:: Task statement ::
Extract from the entries below, exactly as given, only the lines from the line containing "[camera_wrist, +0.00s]" to the line containing "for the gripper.", both lines included.

:: Provided data ::
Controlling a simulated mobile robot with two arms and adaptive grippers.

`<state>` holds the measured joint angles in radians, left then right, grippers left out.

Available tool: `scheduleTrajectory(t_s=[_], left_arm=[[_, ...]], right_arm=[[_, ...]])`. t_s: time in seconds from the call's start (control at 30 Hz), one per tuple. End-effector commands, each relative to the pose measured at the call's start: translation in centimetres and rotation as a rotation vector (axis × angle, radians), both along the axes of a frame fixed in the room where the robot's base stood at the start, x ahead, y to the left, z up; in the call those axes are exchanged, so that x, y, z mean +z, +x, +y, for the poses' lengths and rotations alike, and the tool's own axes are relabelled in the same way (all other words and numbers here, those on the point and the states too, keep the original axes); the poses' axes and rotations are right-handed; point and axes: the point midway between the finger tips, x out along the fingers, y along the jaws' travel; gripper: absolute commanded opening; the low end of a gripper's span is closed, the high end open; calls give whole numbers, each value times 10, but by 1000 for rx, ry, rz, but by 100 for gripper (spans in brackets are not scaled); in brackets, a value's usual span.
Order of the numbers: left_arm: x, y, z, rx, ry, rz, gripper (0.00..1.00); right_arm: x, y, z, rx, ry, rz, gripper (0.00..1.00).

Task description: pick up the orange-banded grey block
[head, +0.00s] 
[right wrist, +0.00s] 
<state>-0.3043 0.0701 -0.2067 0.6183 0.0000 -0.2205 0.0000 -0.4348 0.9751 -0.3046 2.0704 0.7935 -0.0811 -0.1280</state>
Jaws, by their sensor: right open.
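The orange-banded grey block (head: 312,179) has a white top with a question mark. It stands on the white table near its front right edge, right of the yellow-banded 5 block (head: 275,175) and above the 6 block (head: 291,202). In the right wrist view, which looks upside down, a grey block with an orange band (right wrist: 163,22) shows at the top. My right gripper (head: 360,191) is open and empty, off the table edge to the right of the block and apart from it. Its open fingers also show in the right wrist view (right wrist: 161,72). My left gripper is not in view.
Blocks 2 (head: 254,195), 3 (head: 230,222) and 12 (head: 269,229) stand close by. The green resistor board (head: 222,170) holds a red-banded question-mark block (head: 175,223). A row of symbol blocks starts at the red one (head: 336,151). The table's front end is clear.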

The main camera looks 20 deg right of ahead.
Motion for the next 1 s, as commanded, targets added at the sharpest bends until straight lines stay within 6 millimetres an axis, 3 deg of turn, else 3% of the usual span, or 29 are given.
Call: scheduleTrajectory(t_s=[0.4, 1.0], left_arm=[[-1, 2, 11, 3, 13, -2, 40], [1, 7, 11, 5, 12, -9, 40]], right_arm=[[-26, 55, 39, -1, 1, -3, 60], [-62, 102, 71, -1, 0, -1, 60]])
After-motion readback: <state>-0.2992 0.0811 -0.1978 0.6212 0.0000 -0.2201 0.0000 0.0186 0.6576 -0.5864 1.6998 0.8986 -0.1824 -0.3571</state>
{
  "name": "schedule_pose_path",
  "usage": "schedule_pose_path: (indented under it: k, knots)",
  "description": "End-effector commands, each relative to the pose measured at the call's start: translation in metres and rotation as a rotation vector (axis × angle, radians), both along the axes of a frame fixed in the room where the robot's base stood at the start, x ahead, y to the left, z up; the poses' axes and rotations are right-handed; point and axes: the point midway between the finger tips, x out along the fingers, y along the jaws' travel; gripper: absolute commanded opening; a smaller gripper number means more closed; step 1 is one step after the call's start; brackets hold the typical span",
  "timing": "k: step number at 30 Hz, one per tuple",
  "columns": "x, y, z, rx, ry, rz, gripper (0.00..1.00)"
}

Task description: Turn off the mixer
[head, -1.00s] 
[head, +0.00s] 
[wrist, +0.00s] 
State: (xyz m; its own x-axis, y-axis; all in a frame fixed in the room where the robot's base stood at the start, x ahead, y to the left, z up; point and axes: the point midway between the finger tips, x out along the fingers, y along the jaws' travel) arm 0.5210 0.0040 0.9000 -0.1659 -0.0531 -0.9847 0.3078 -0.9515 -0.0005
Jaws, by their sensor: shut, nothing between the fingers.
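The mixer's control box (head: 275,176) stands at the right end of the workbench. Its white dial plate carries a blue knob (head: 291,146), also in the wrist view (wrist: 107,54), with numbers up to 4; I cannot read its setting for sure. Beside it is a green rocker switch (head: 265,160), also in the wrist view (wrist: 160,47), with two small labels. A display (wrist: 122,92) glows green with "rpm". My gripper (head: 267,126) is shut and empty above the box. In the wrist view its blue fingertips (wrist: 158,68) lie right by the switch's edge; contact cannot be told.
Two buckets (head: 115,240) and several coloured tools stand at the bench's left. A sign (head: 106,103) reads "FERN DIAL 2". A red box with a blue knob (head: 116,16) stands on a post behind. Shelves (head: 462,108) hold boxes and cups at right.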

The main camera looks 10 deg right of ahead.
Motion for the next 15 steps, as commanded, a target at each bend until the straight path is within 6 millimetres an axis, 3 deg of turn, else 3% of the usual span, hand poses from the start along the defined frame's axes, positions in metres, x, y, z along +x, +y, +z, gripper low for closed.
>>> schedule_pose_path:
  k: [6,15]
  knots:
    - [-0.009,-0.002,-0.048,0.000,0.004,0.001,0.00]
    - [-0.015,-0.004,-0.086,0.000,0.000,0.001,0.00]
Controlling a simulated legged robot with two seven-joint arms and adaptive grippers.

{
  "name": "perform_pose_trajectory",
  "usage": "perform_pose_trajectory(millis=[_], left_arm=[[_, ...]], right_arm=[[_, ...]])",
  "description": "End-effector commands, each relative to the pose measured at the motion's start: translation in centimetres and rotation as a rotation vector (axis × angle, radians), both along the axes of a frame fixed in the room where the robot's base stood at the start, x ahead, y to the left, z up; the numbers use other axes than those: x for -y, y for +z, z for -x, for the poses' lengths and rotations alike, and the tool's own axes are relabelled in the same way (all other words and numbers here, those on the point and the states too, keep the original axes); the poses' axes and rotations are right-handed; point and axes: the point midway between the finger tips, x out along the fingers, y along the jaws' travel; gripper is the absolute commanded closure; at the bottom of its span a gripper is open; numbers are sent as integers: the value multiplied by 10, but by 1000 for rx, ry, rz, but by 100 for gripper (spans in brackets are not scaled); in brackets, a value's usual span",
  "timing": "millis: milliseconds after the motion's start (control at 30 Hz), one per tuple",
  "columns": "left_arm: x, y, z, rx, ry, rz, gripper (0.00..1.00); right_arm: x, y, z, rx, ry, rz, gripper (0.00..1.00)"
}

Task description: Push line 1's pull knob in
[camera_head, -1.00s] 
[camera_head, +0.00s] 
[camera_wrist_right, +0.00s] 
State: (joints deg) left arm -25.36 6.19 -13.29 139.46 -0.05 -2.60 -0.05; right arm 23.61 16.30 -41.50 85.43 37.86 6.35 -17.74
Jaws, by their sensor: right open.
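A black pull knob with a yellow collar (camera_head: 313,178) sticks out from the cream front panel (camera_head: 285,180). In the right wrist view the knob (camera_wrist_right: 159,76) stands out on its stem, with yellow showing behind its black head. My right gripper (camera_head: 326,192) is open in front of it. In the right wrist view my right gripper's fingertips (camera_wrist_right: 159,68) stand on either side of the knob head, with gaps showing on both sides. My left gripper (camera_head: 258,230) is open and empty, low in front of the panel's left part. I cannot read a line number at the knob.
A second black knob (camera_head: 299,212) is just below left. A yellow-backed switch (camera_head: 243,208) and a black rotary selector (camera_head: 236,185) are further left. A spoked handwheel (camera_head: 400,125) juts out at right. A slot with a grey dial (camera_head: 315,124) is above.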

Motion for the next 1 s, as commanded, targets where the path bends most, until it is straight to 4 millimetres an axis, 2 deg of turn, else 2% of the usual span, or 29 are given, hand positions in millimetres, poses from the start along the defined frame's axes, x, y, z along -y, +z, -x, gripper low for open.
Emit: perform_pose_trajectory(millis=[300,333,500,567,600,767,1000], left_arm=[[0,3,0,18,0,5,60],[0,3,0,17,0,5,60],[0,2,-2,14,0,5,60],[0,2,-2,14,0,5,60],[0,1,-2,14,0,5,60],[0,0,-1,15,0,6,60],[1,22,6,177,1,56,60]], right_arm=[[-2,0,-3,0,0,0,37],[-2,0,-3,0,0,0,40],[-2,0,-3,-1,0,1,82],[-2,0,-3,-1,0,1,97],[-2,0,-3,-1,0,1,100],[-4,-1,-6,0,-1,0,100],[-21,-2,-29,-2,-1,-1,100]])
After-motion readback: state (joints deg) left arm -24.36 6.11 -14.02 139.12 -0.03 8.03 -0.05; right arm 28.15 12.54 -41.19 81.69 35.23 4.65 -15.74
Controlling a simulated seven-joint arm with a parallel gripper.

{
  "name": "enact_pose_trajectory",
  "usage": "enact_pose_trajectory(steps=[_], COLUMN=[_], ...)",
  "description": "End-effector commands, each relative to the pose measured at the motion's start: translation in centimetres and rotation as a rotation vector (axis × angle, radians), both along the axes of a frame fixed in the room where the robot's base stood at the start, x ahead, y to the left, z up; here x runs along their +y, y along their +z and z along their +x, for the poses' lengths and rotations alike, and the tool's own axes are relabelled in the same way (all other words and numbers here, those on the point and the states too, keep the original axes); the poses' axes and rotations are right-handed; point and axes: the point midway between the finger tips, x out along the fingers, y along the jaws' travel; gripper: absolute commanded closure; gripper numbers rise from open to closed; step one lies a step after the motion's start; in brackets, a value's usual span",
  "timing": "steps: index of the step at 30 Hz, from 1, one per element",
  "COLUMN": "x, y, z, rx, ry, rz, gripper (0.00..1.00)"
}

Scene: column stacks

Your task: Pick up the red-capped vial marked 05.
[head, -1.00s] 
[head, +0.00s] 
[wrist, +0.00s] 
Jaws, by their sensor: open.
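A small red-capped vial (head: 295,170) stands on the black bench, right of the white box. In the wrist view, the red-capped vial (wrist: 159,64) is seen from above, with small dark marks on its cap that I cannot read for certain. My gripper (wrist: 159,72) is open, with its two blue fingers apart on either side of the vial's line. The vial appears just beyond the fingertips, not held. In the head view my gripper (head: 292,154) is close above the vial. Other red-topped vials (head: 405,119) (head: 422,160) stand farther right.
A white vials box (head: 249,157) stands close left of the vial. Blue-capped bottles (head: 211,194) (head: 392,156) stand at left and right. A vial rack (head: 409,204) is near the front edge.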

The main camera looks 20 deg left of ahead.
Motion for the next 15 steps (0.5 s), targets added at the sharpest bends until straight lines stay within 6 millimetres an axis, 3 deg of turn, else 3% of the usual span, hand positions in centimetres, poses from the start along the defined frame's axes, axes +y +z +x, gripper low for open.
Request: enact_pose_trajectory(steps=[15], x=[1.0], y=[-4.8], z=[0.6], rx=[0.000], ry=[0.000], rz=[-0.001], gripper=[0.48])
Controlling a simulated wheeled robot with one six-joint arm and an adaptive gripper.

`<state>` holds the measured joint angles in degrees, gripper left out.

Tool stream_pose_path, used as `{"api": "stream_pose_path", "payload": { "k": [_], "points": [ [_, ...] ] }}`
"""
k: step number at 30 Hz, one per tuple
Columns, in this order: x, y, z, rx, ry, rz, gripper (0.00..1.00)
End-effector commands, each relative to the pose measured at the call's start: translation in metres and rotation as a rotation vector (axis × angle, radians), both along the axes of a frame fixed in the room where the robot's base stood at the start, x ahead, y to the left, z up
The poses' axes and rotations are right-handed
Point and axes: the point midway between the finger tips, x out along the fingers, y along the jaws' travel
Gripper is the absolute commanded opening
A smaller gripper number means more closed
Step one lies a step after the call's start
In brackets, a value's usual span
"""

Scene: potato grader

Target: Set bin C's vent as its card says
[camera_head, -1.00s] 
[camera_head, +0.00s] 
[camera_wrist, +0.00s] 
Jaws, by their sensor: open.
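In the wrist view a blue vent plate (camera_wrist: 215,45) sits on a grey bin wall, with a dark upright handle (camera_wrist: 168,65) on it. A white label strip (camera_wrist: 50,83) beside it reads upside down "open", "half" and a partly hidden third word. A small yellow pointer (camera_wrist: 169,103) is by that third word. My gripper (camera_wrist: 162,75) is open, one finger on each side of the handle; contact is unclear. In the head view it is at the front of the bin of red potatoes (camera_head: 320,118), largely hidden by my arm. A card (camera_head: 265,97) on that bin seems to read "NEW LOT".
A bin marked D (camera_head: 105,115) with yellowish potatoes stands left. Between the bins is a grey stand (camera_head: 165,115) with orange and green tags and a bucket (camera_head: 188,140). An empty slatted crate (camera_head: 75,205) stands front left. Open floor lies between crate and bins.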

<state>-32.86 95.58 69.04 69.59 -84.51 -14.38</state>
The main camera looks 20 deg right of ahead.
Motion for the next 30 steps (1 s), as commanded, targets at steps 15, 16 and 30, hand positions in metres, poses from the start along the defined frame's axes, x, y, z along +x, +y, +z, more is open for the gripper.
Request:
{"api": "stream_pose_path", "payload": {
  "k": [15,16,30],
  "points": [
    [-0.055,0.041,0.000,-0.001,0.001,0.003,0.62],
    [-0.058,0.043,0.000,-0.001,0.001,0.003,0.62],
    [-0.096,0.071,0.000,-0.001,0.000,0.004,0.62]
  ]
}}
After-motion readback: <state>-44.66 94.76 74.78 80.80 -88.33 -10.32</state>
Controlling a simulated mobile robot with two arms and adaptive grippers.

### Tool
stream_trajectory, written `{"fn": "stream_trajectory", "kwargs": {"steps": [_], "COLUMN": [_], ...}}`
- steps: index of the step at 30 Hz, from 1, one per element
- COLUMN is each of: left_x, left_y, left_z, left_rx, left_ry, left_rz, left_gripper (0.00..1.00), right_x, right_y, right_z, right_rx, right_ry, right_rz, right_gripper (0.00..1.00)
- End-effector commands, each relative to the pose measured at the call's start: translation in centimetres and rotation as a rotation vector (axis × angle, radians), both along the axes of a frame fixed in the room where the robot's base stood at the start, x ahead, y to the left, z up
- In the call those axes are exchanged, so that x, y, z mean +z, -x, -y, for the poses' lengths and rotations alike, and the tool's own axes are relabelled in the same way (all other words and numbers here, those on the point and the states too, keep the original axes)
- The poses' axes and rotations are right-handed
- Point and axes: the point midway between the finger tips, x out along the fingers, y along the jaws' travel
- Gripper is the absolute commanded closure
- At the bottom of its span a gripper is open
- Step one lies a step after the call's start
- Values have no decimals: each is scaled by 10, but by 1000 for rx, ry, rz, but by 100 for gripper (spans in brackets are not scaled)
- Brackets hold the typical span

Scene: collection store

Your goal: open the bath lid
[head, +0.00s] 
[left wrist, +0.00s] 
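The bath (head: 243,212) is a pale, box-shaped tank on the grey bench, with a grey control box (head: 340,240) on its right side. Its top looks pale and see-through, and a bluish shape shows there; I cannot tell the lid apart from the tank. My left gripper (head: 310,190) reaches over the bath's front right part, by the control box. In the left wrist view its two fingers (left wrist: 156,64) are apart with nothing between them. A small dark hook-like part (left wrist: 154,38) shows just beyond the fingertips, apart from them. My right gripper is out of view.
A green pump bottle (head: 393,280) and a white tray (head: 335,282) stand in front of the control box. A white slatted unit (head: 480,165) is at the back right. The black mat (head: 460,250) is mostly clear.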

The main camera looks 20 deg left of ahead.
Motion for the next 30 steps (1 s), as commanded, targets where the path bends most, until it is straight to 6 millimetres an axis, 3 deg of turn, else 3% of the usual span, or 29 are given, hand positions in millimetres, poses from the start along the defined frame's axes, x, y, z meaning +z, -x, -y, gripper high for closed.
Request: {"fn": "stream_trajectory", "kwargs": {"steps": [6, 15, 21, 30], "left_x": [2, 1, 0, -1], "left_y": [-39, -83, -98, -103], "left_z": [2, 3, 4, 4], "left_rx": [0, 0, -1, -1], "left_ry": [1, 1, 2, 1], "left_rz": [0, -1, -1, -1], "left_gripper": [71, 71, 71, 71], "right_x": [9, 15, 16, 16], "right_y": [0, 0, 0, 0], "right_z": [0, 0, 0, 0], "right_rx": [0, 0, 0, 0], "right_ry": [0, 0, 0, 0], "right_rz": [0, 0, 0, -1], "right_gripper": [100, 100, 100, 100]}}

:: Output ::
[camera_wrist, +0.00s] 
Jaws, by their sensor: open.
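In the wrist view a blue vent plate (camera_wrist: 215,45) sits on a grey bin wall, with a dark upright handle (camera_wrist: 168,65) on it. A white label strip (camera_wrist: 50,83) beside it reads upside down "open", "half" and a partly hidden third word. A small yellow pointer (camera_wrist: 169,103) is by that third word. My gripper (camera_wrist: 162,75) is open, one finger on each side of the handle; contact is unclear. In the head view it is at the front of the bin of red potatoes (camera_head: 320,118), largely hidden by my arm. A card (camera_head: 265,97) on that bin seems to read "NEW LOT".
A bin marked D (camera_head: 105,115) with yellowish potatoes stands left. Between the bins is a grey stand (camera_head: 165,115) with orange and green tags and a bucket (camera_head: 188,140). An empty slatted crate (camera_head: 75,205) stands front left. Open floor lies between crate and bins.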

<state>-32.86 95.58 69.04 69.59 -84.51 -14.38</state>
The main camera looks 20 deg right of ahead.
Motion for the next 30 steps (1 s), as commanded, targets at steps 15, 16 and 30, hand positions in metres, poses from the start along the defined frame's axes, x, y, z along +x, +y, +z, more is open for the gripper.

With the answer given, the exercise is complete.